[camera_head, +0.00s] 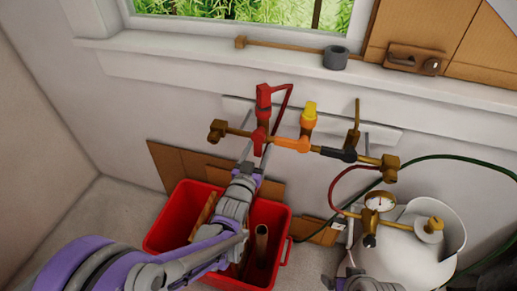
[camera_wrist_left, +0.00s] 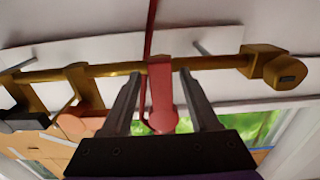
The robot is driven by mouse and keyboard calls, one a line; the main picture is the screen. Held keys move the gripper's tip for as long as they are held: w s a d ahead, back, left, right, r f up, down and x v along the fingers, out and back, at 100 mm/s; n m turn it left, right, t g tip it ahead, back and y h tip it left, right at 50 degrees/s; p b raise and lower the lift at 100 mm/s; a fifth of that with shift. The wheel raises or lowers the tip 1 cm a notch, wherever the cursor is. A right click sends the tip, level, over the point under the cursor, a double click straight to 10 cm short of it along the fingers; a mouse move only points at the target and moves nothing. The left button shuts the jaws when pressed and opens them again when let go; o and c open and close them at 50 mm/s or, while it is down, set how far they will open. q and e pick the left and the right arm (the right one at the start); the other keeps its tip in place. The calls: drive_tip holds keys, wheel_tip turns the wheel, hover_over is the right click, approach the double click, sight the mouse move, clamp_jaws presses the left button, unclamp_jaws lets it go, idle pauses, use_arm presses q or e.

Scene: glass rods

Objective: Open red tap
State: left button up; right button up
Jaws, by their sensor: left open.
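The red tap (camera_head: 263,98) sits near the left end of a brass pipe on the wall, with a thin red rod running from it. My left gripper (camera_head: 256,152) reaches up to it from below, just in front of the pipe. In the left wrist view, which is upside down, the red tap (camera_wrist_left: 162,95) lies between the two fingers of the left gripper (camera_wrist_left: 160,76). The fingers are open, with a visible gap on each side of the red part. My right gripper is not clearly seen.
A red crate (camera_head: 165,233) stands below my left arm. A white tank (camera_head: 430,250) with a gauge (camera_head: 379,202) and hoses is at the right. A window sill (camera_head: 200,52) is above.

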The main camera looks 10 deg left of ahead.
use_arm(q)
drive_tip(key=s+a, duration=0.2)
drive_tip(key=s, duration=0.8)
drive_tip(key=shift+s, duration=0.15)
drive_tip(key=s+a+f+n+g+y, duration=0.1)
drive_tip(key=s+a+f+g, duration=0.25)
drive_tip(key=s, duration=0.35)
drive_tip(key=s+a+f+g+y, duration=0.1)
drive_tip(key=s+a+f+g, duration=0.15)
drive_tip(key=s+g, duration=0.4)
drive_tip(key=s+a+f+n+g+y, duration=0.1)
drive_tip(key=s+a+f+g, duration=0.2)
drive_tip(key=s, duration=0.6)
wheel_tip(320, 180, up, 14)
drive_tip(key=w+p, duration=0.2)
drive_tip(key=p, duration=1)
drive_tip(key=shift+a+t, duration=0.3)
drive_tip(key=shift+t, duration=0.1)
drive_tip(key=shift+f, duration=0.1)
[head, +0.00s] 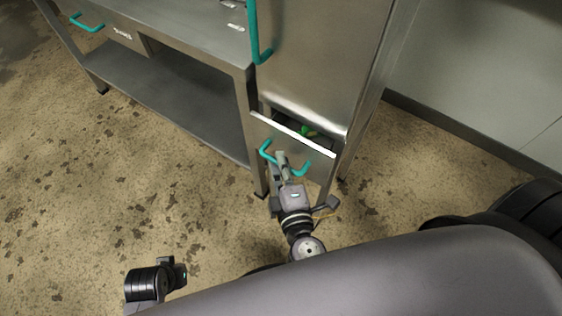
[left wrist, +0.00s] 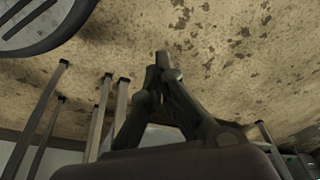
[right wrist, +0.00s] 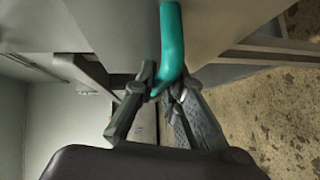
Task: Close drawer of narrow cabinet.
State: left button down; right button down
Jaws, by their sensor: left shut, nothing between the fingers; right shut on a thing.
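The narrow cabinet (head: 320,60) is a tall metal unit with a teal handle on its upper door. Its low drawer (head: 290,138) stands partly open, and something green (head: 307,131) shows inside it. The drawer has a teal handle (head: 303,170) on its front. My right gripper (head: 281,158) is at the drawer front, shut on that handle. In the right wrist view the fingers close around the teal bar (right wrist: 172,45). My left gripper (left wrist: 162,62) is shut and empty above the floor, away from the cabinet. In the head view only part of the left arm shows at the lower left.
A metal table (head: 190,90) with a lower shelf and a teal-handled drawer (head: 87,22) stands left of the cabinet. A pale wall (head: 480,70) is on the right. The stained floor (head: 120,190) in front is clear.

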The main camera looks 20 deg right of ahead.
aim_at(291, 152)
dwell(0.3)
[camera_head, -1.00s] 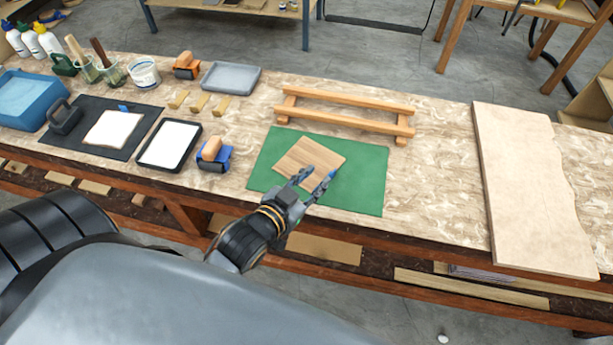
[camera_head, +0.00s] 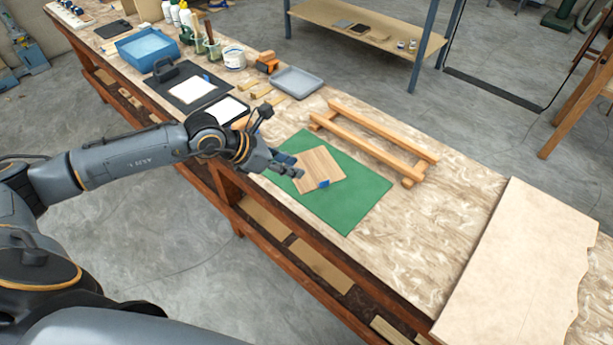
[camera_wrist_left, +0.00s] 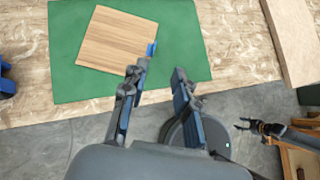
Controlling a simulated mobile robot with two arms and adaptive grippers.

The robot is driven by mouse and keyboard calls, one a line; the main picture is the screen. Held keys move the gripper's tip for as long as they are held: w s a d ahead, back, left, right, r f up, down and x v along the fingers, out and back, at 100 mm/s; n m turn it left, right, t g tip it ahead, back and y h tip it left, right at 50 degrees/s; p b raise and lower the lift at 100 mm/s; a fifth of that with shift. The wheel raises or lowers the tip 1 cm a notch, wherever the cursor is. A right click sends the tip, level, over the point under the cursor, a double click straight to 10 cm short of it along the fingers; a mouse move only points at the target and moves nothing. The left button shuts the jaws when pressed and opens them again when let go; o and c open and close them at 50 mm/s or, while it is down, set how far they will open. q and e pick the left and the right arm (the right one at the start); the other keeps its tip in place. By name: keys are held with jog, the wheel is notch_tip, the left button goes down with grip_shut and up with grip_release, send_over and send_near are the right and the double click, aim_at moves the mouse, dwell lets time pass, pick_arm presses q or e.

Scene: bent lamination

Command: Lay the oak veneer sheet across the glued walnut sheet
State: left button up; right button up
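A light striped wood sheet, likely the oak veneer (camera_head: 320,164), lies on the green mat (camera_head: 350,205). A blue tab (camera_head: 324,184) sits at its edge; it shows in the left wrist view (camera_wrist_left: 151,49) too. My left gripper (camera_head: 287,165) is beside this sheet, open and empty; in the left wrist view its fingers (camera_wrist_left: 158,80) are apart, one near the tab. A white-coated sheet (camera_head: 191,90), possibly the glued walnut, lies on a dark mat (camera_head: 215,95). My right gripper (camera_wrist_left: 245,125) is small in the left wrist view, away from the bench, fingers seemingly apart.
A wooden rack (camera_head: 375,140) stands behind the green mat. A grey tray (camera_head: 297,82), a blue tub (camera_head: 147,48), pots and bottles stand toward the left. A large pale board (camera_head: 515,270) lies at the right. Bench surface between mat and board is clear.

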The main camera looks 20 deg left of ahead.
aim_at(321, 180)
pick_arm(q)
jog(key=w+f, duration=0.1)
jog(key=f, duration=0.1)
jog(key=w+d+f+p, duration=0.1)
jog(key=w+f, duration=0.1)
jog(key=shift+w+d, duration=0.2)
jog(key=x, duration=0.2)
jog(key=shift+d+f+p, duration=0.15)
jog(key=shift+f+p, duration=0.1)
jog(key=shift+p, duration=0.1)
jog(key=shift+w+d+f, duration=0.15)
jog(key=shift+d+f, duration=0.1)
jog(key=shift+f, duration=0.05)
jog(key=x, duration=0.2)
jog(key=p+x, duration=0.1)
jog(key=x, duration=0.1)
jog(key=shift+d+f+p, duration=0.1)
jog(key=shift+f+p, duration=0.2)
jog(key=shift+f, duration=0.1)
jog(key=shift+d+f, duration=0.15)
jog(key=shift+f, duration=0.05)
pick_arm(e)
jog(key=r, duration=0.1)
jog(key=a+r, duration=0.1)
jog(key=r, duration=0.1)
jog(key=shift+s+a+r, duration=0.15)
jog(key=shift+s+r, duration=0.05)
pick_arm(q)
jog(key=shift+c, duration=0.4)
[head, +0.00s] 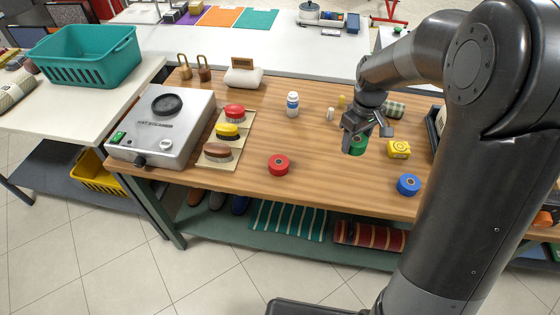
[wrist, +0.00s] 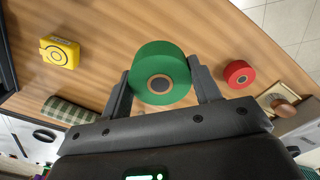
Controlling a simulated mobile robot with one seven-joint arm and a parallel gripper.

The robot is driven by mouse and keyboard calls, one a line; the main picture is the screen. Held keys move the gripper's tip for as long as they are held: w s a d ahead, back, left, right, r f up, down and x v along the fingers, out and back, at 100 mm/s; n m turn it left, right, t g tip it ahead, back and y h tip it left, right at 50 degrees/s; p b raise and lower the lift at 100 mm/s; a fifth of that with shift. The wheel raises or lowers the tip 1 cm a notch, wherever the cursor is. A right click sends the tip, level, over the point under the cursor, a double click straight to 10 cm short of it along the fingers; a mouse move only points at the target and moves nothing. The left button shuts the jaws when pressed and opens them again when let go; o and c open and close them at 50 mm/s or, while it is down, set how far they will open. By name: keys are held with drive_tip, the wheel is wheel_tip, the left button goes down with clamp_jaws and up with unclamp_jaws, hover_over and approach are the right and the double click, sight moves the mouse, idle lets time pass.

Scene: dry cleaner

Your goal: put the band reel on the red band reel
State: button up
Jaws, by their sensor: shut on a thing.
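My gripper (head: 353,143) is shut on a green band reel (head: 358,146). In the wrist view the green reel (wrist: 160,62) sits between the two fingers (wrist: 162,88), its round face with a brown core toward the camera. In the head view it appears above the wooden table, though the exact height is hard to tell. The red band reel (head: 279,165) lies flat near the table's front edge, left of my gripper and apart from it. It also shows at the right in the wrist view (wrist: 238,74). Its top looks bare.
A blue reel (head: 408,185) and a yellow tape measure (head: 399,149) lie to the right. A white bottle (head: 292,104) stands behind the red reel. A steel hat steamer (head: 162,125) and several colored domed pieces (head: 228,131) are at left. Wood between both reels is clear.

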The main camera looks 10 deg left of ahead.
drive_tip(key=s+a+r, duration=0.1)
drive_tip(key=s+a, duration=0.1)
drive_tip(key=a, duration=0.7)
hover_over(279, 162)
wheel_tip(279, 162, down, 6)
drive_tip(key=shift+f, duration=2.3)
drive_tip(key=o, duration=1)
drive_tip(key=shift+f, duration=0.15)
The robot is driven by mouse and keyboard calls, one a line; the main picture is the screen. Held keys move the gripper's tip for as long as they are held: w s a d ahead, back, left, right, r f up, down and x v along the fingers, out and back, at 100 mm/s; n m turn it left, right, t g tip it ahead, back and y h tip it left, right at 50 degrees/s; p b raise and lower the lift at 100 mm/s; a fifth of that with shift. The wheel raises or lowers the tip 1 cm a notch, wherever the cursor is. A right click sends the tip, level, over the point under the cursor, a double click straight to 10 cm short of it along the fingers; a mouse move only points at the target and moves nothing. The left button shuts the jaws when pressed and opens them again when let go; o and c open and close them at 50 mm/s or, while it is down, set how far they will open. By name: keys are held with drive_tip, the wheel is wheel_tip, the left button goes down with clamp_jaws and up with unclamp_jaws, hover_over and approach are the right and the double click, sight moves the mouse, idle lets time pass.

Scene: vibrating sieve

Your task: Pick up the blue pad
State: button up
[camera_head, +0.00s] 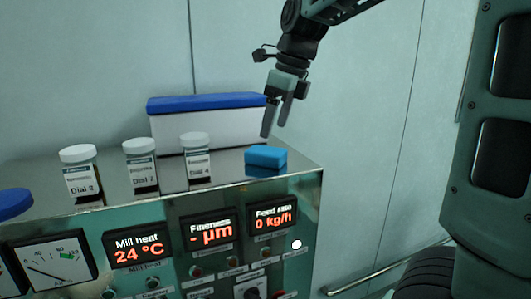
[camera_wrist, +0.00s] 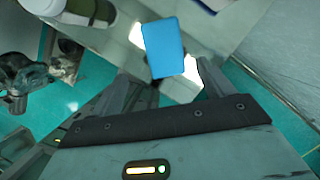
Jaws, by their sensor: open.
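The blue pad (camera_head: 266,156) is a small light-blue block lying flat on the metal cabinet top (camera_head: 300,169), near its right end. In the wrist view the pad (camera_wrist: 163,47) shows as a blue rectangle, beyond and between the two fingers. My gripper (camera_head: 274,134) is open and empty, pointing down above the pad in the head view, apart from it. In the wrist view my gripper's fingers (camera_wrist: 166,82) are spread wide, with the pad between their lines.
Labelled jars with white lids (camera_head: 197,158), (camera_head: 141,165), (camera_head: 81,172) stand left of the pad. A white box with a blue lid (camera_head: 205,130) stands behind them. The cabinet front carries displays and knobs (camera_head: 137,249). A wall rises behind.

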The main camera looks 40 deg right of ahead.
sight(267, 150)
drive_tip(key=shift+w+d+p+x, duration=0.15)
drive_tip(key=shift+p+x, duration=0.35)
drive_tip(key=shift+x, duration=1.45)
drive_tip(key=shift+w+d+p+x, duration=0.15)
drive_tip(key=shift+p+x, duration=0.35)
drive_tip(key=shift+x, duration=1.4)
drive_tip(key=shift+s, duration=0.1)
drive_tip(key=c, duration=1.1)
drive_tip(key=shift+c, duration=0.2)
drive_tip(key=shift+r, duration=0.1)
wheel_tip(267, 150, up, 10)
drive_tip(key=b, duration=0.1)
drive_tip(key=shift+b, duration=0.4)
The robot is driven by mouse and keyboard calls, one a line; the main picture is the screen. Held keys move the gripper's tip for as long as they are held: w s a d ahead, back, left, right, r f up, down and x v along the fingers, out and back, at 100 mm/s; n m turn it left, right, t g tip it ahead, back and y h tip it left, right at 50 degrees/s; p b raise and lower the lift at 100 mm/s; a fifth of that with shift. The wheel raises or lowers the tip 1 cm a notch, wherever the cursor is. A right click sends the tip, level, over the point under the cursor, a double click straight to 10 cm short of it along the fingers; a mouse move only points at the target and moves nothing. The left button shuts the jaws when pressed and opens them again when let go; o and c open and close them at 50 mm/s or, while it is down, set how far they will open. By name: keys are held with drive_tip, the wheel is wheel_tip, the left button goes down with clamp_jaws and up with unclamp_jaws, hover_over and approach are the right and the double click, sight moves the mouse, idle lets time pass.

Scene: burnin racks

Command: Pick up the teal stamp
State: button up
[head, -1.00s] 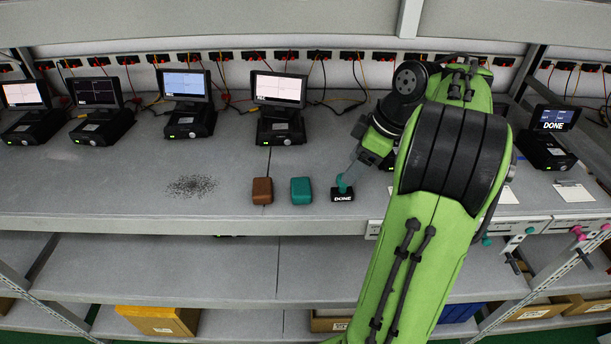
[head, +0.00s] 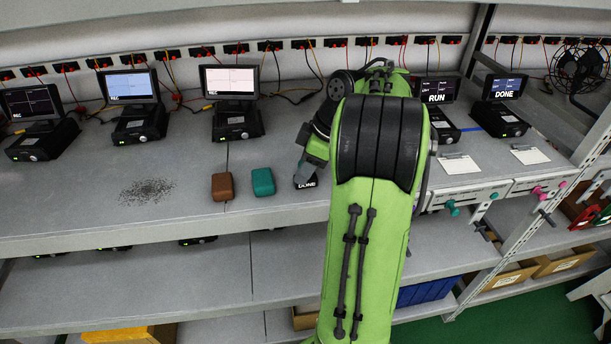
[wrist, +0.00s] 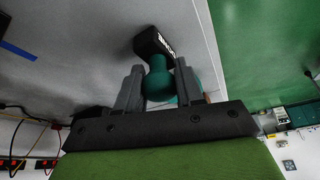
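The teal stamp has a teal rounded handle (wrist: 158,86) and a black base (wrist: 153,42) with white lettering. In the head view its base, marked DONE (head: 306,183), shows at the grey bench top, left of my arm; its handle is mostly hidden there by my gripper (head: 305,168). In the wrist view my gripper (wrist: 159,90) has one finger on each side of the handle, and both appear to touch it. The black base sticks out beyond the fingertips. I cannot tell whether the base rests on the bench or is slightly clear of it.
A teal block (head: 263,182) and a brown block (head: 222,187) lie left of the stamp. A dark speckled patch (head: 147,190) marks the grey bench (head: 75,210). Several small monitors stand along the back, including RUN (head: 437,97) and DONE (head: 504,92). Clear bench lies between the blocks and monitors.

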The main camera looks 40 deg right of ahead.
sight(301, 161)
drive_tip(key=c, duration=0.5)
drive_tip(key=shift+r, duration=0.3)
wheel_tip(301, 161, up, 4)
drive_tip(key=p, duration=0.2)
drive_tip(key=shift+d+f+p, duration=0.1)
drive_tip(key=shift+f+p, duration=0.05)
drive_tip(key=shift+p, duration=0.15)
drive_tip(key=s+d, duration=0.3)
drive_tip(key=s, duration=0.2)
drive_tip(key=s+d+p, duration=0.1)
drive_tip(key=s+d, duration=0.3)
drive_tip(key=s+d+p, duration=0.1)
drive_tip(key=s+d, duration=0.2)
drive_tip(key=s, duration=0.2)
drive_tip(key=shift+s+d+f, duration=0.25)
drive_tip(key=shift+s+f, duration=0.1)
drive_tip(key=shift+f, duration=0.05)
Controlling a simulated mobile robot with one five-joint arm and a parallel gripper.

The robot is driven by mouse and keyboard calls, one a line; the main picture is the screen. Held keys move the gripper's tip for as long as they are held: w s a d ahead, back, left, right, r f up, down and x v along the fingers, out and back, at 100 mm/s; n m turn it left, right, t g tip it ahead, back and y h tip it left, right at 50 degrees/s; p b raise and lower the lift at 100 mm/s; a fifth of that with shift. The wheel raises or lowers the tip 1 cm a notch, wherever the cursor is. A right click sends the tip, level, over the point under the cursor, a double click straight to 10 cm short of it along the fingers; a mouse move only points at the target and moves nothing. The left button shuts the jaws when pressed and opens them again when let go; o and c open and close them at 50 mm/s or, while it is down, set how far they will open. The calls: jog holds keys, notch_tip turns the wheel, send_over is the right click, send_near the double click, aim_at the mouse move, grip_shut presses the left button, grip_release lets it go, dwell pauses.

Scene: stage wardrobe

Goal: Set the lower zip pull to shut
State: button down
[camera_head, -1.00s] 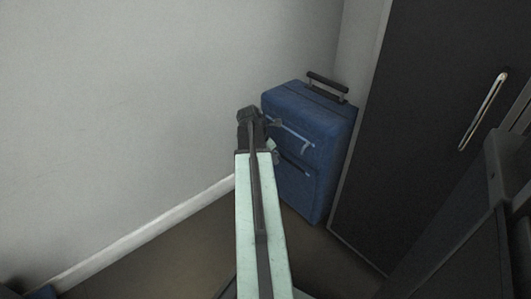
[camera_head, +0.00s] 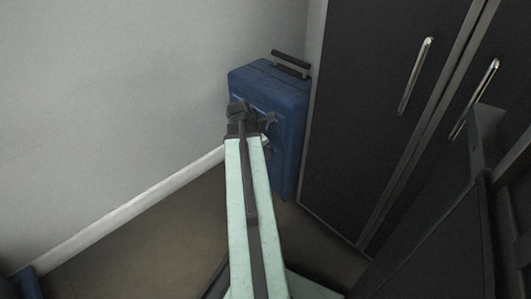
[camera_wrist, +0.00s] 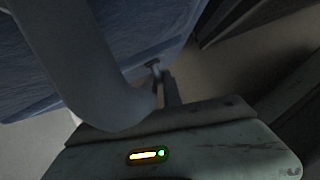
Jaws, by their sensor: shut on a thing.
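The blue suitcase (camera_head: 290,100) stands upright against the wall, and its side fills the upper left of the wrist view (camera_wrist: 140,25). My gripper (camera_wrist: 163,92) is at its front face, shut on a small grey piece, apparently the lower zip pull (camera_wrist: 153,66). In the head view my arm hides most of the zip front, and the lower pull cannot be made out. A small grey piece (camera_head: 269,119), perhaps the upper zip pull, shows just above my gripper. A large pale curved bar (camera_wrist: 90,70) crosses the wrist view close to the camera.
A dark wardrobe (camera_head: 375,90) with long metal handles (camera_head: 415,75) stands close on the suitcase's right. A pale wall (camera_head: 110,90) with a white skirting board (camera_head: 140,205) is on the left. Brown floor (camera_head: 130,245) is clear in front. A blue object (camera_head: 27,283) shows at the bottom left.

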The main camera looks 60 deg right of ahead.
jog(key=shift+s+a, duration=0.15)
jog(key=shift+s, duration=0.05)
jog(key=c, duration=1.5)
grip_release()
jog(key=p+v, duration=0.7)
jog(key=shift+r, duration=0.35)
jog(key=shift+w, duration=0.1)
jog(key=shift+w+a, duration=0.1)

========================================================================

### INSTRUCTIONS FOR THE TASK
In the listing, find every line containing the word "Controlling" and list it.

### RESULT
Controlling a simulated mobile robot with two arms and adaptive grippers.
Controlling a simulated mobile robot with one seven-joint arm and a parallel gripper.
Controlling a simulated mobile robot with one five-joint arm and a parallel gripper.

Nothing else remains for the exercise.